Ads by Google Ads by Google

Building supplies for proposed multi-food processing plant are on island

in this Samoa News 2016  file photo, leaders from the American Samoa Government and the Fono along with Anthony Bernardo of AVM Bernardo Engineering are pictured during a groundbreaking ceremony for a food processing plant across from Public Works in Tafuna. [SN file photo]
Governor says after this year, if nothing materializes — “we might as well forget it”

The Philippines-based company wanting to establish a multi-food processing plant in American Samoa is now in the process of obtaining government approval to set up in the territory, while containers of construction materials for the plant are already on island, says Commerce Department director Keniseli Lafaele.
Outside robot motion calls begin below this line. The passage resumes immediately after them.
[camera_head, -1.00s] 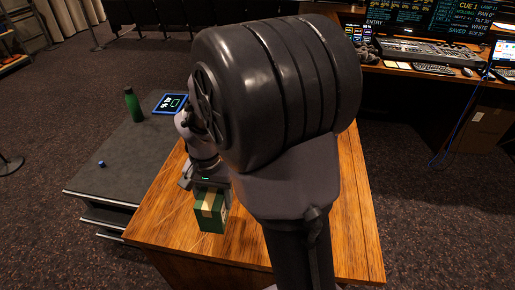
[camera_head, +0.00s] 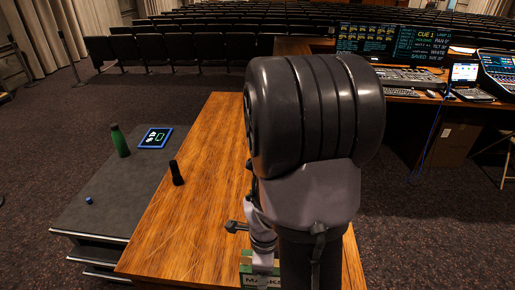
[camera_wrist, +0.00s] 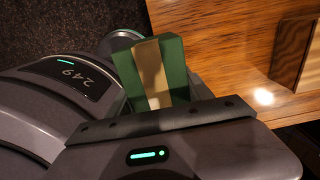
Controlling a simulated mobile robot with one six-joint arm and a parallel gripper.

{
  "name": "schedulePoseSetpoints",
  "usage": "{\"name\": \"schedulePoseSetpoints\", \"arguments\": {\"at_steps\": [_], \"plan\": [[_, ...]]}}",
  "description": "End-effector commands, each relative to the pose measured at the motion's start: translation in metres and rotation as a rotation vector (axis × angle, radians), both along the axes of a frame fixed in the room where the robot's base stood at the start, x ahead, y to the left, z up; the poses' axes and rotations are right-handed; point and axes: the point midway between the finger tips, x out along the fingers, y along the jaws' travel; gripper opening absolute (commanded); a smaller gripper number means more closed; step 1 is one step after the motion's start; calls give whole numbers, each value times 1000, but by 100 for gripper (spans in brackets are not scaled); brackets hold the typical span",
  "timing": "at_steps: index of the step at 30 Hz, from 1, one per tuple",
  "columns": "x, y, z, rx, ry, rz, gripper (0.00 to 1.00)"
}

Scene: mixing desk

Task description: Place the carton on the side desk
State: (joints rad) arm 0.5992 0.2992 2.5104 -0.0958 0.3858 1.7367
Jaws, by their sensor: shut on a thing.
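The carton is a green box with a tan tape strip. It shows at the bottom edge of the head view (camera_head: 262,282), partly cut off, with white lettering on its face. It also shows in the wrist view (camera_wrist: 178,68). My gripper (camera_head: 263,264) is shut on it, and my arm hides part of this area. A wooden desk (camera_head: 205,195) lies beneath and beside my arm. A lower grey-topped desk (camera_head: 115,200) stands to its left. I cannot tell from the head view how high the carton is above the wood.
A green bottle (camera_head: 120,140), a blue-framed tablet (camera_head: 155,138) and a small blue item (camera_head: 89,200) are on the grey top. A black cylinder (camera_head: 176,173) stands on the wooden desk. A console desk with screens (camera_head: 393,43) is at back right. The far wooden surface is clear.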

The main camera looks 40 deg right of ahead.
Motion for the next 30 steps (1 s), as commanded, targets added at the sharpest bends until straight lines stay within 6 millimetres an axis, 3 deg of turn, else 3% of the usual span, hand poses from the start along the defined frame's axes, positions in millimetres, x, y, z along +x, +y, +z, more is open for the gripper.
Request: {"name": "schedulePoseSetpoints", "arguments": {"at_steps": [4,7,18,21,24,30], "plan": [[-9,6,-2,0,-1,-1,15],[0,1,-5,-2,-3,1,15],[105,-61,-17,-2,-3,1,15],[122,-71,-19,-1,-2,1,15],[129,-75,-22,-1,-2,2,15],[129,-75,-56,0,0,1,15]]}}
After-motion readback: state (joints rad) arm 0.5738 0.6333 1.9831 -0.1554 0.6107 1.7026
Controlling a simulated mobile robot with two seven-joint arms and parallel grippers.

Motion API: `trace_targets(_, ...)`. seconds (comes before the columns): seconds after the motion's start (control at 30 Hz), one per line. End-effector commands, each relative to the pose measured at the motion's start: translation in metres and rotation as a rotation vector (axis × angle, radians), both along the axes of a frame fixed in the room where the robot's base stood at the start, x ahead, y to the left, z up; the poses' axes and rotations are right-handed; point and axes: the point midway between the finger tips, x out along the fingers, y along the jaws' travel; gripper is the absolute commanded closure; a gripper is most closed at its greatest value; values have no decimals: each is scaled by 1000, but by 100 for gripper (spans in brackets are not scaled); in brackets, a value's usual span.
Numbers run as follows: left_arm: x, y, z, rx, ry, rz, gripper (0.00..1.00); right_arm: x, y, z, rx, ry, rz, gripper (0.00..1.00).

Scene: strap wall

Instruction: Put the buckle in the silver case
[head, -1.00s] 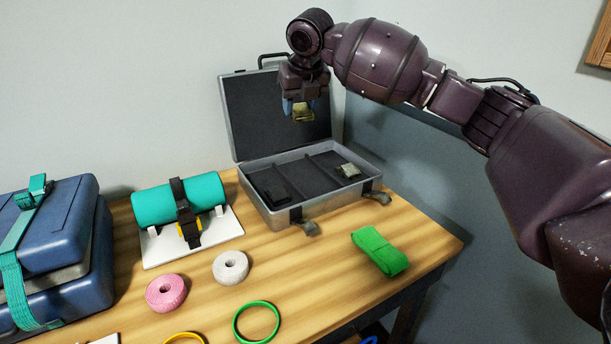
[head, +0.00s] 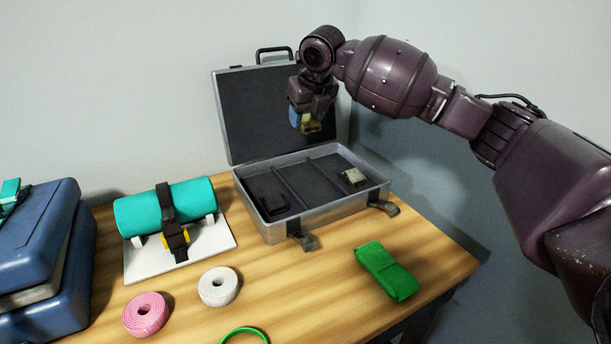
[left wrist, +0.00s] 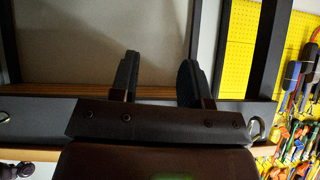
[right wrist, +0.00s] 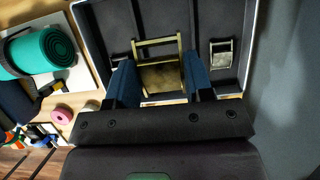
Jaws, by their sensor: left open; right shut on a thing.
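A brass-coloured buckle (head: 312,126) is held by my right gripper (head: 307,121), above the open silver case (head: 340,213) and in front of its raised lid. In the right wrist view the buckle (right wrist: 160,70) sits between the two blue fingers, with the dark case floor beneath it. The case has compartments split by dividers. A black item (head: 273,204) lies in the left one and a silvery buckle (head: 353,177) in the right one. The middle one looks empty. My left gripper (left wrist: 158,75) is open and empty, seen only in the left wrist view.
Left of the case, a teal roll (head: 140,216) is strapped on a white stand (head: 215,252). Blue cases (head: 45,245) stand at far left. Pink (head: 145,314) and white (head: 218,286) tape rolls and a folded green strap (head: 387,270) lie on the wooden table (head: 300,295).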

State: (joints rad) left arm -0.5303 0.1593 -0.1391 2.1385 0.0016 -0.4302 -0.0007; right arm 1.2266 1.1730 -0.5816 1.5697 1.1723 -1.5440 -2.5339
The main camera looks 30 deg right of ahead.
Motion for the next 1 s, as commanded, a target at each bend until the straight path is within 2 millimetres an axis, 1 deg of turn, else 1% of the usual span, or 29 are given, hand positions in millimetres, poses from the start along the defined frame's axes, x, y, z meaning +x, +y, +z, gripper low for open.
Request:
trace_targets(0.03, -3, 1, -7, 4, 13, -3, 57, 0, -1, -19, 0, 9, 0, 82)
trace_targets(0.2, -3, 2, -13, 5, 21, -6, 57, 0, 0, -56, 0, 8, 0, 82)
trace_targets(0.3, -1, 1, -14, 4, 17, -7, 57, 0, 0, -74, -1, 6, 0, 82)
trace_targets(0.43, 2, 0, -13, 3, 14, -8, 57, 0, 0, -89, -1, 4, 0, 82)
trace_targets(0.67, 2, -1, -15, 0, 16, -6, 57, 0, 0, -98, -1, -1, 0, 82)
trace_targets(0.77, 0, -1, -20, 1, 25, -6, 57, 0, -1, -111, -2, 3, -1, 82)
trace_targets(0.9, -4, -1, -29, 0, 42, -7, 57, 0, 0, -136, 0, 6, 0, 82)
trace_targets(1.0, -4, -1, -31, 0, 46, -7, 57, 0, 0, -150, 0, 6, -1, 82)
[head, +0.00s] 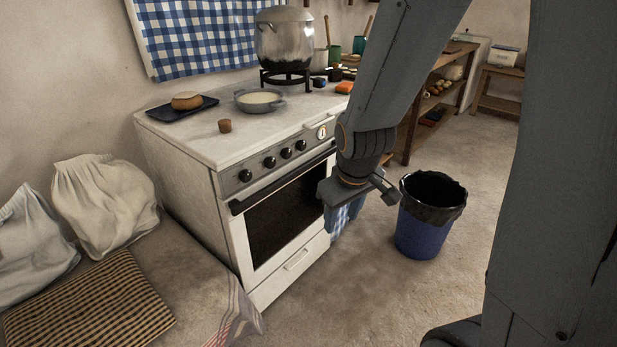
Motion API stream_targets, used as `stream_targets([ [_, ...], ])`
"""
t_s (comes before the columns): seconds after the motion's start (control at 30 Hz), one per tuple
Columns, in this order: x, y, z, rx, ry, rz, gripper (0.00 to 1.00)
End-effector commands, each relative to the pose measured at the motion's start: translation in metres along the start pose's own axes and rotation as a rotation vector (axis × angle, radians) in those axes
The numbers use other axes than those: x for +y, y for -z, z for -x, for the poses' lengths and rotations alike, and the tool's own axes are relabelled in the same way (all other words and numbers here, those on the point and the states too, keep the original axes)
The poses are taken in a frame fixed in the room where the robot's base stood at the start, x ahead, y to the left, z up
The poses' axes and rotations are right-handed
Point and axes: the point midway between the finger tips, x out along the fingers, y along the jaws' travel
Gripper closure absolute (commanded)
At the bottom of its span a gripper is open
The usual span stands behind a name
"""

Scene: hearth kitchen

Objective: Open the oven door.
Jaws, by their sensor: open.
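The white oven (190,190) stands against the wall, left of the middle. Its door (285,218) is shut, with a dark glass window and a black bar handle (270,186) along the top edge. My gripper (356,194) is open, pointing down near the right end of the oven front.
A blue bin (425,230) with a black liner stands right of my gripper. A low surface with a striped cushion (90,305) and white sacks (105,200) lies left of the oven. A pot (284,42) stands on top. Floor before the oven is clear.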

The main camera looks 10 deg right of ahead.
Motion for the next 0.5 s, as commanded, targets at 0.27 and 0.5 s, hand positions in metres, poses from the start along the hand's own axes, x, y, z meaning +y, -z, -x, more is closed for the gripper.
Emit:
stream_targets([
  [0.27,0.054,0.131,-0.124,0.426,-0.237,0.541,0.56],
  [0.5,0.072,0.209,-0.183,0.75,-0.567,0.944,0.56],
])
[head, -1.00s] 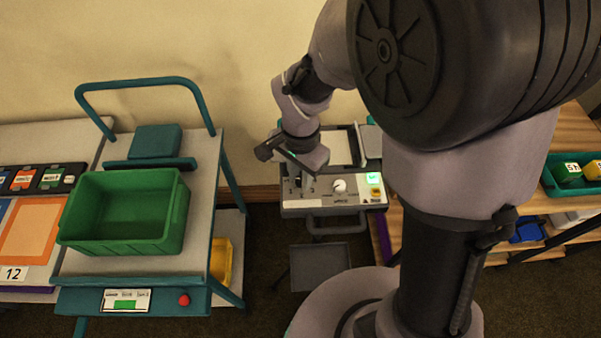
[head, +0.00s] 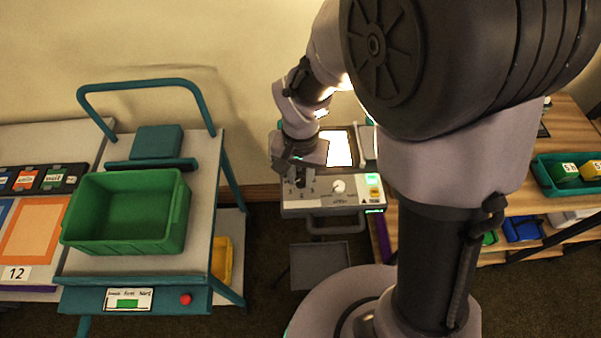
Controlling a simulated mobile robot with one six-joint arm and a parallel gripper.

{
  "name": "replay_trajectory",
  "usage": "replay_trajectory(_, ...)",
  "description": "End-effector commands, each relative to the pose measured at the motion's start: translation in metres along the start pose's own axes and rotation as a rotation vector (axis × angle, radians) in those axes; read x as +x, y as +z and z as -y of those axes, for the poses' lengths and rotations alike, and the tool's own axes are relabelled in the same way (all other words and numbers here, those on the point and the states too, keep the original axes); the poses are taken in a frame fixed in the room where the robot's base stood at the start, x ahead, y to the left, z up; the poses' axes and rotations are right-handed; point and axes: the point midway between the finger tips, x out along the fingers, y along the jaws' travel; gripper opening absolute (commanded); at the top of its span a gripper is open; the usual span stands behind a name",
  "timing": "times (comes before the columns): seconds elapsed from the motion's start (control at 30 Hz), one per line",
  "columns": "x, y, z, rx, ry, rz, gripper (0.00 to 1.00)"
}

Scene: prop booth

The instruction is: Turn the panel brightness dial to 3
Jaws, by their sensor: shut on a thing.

AVM Bernardo Engineering proposes to invest $106 million to set up a “multi-line food processing plant” and Lafafele told Samoa News that the first phase of the project is the juice line, with the second phase being fish-based processing.

Asked at last Friday’s news conference for an update on the AVM project, Gov. Lolo Matalasi Moliga said a company official recently left the territory after making the “same promise” six months ago. He didn’t elaborate further, but said he's hopeful that when the official returns before the end of the year, the project will start moving forward.

Lolo said he has informed the DOC director that after this year, if nothing has materialized on this project, “we might as well forget it.”

It appears that AMV is still facing difficulties in securing investors with the governor telling reporters the “bottom line” is that investors, who want to invest in American Samoa, “want a good return of their investment”.

“You cannot invest money here, with [only] very little or no return at all,” he said, adding that it's very difficult to convince investors to invest their money in American Samoa.

A groundbreaking ceremony was held late January last year for the AVM project, which once fully operational, will provide up to 800 jobs. But there have been some setbacks, with the company seeking new investors, resulting in more meetings for investors held in Honolulu this year.

“Finding investors has been a real challenge, but with the recent approval of our EB-5 Regional Center we are looking for investors through that route,” Lafaele said yesterday in response to Samoa News inquiries, “but AVM is moving forward with starting the project.”

(ASG's Homeland Security Department announced last month that U.S. Department of Homeland Security’s Citizenship and Immigration Services has approved the EB-5 Regional Center, under the Immigrant Investor Program for American Samoa. See Samoa News Oct. 30th edition for details)

Lafaele told Samoa News two months ago that AVM has decided to start phase 1 of the project on its own, and the company is processing the necessary paperwork to conduct business in the territory and move forward with construction.

He said yesterday that the food processing plant project is a “work in progress”, and AVM's Articles of Incorporation with the Immigration Board, once approved, will see the company’s business license being processed.

According to the DOC director, AVM has submitted a request for work permits for skilled workers to start the construction phase, and thee containers of materials have arrived on island.

“Important to note — this is a collaborative effort between ASG, AVM, other private investors and third party operators,” Lafaele said yesterday.

AVM’s operation will be located at the Tafuna Industrial Park and the company plans to market products to the US. The multi-food processing plant will also focus on frozen fish-based sausage, ham, nuggets and patties.

Lafaele told senators early this year that it’s “very difficult to attract investors to invest in American Samoa, due to — among other things — transportation, and international trade agreements between the US and other countries.”